Figure 3 below shows the operating margin of London Biscuits. We can see that it has been in a clear as crystal long term decline. Operating margin deteriorates consistently from 23% in 2006 to less than 10% in 2014. Although revenue grows by leaps and bound, operating profit remains flat. Whereas the operating margin of another confectionery company, Apollo has been relatively steady throughout the years.

Take a look at its trend of return on equity as shown in Figure 4 below. I have deliberated why ROE is the driver of long-range return of stocks, not earnings per share, as shown in the link below.
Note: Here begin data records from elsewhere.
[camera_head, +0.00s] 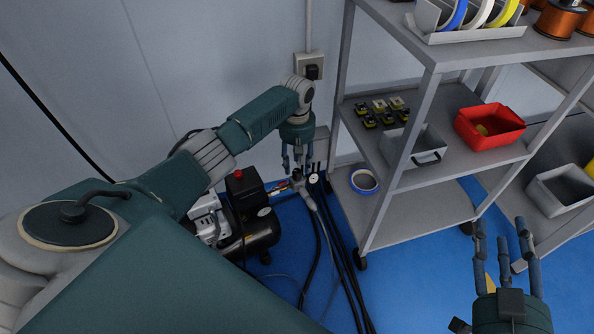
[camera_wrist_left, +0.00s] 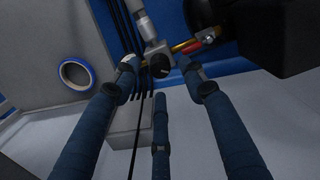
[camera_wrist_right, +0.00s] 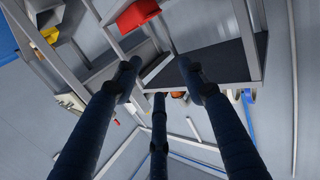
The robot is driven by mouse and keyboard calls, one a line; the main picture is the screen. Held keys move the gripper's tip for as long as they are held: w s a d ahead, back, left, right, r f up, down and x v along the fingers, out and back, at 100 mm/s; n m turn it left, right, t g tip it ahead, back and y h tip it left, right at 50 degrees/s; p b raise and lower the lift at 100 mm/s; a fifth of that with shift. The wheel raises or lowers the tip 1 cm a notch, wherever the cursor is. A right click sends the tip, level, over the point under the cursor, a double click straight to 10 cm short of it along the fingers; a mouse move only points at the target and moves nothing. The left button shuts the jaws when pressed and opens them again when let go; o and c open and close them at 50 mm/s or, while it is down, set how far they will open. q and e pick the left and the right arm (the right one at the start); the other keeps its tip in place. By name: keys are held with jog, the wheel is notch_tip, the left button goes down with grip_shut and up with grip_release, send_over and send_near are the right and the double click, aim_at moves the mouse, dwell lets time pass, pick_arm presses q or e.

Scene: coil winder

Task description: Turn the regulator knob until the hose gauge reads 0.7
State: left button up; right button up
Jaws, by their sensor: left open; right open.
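The hose gauge (camera_head: 313,178) is a small white dial at the hose fittings beside the compressor; its reading is too small to make out. In the left wrist view, the black regulator knob (camera_wrist_left: 160,68) sits on a grey fitting between and beyond my fingertips. My left gripper (camera_head: 299,162) is open, pointing down just above the fittings. Its fingers surround the knob in the picture; I cannot tell whether they touch it. The knob is hard to pick out in the head view. My right gripper (camera_head: 505,245) is open and empty at the lower right, away from the fittings.
A black compressor (camera_head: 262,230) stands left of the fittings. Black hoses (camera_head: 345,265) run over the blue floor. A grey shelf rack (camera_head: 380,215) stands close on the right, with a blue tape roll (camera_head: 364,181) on its bottom shelf and a red bin (camera_head: 490,128) above.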

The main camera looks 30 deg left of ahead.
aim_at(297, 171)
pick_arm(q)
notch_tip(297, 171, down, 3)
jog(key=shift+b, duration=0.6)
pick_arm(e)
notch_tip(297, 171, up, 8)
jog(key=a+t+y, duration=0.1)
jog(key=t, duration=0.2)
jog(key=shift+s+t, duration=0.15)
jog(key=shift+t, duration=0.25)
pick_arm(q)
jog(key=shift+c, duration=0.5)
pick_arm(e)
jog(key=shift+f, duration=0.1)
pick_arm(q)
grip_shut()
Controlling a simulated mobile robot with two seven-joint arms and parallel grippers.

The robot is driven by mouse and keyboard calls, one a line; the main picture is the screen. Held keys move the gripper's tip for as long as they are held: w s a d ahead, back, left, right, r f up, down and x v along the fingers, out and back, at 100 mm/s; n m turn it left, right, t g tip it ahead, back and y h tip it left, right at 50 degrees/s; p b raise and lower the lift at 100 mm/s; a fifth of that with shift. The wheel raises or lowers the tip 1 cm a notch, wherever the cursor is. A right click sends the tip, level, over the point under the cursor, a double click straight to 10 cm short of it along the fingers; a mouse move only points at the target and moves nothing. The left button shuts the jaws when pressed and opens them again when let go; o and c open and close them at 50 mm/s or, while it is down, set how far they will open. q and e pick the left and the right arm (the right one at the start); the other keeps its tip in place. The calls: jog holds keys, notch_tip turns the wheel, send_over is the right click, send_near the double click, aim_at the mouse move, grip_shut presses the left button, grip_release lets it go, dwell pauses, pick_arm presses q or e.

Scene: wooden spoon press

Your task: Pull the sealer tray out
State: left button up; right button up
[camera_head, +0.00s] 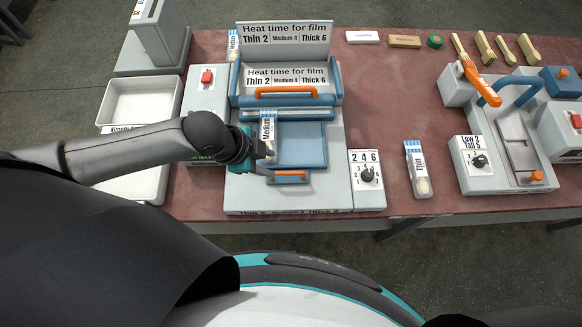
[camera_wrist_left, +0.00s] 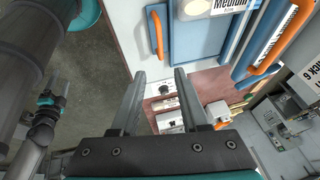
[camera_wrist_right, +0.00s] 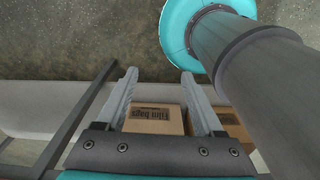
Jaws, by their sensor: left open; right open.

A picture paints a thousand words. ROE of London Biscuits has been deteriorating unabated by 70% from 12.8% in 2006 to just 4.1% in 2014. This ROE is way below the required return of the equity shareholders, whereas ROE of Apollo has been stable in the teens and consistently much higher than those of London Biscuits.
Investors would avoid investing in London Biscuits or had plenty of time to sell the stock and used the proceeds to invest in other value stocks 6 years ago looking at the low and deteriorating margins and ROE. This would avoid the 30% loss 6 years ago, and would have made 140% from the money to invest in Apollo Food, if they pay attention to the indication of a value trap – the long term decline of profit margins and ROE of London Biscuits compared to the stable margins and ROE of Apollo Food.

Take a close look at the price performance of London Biscuits and Apollo for the last 6 years below.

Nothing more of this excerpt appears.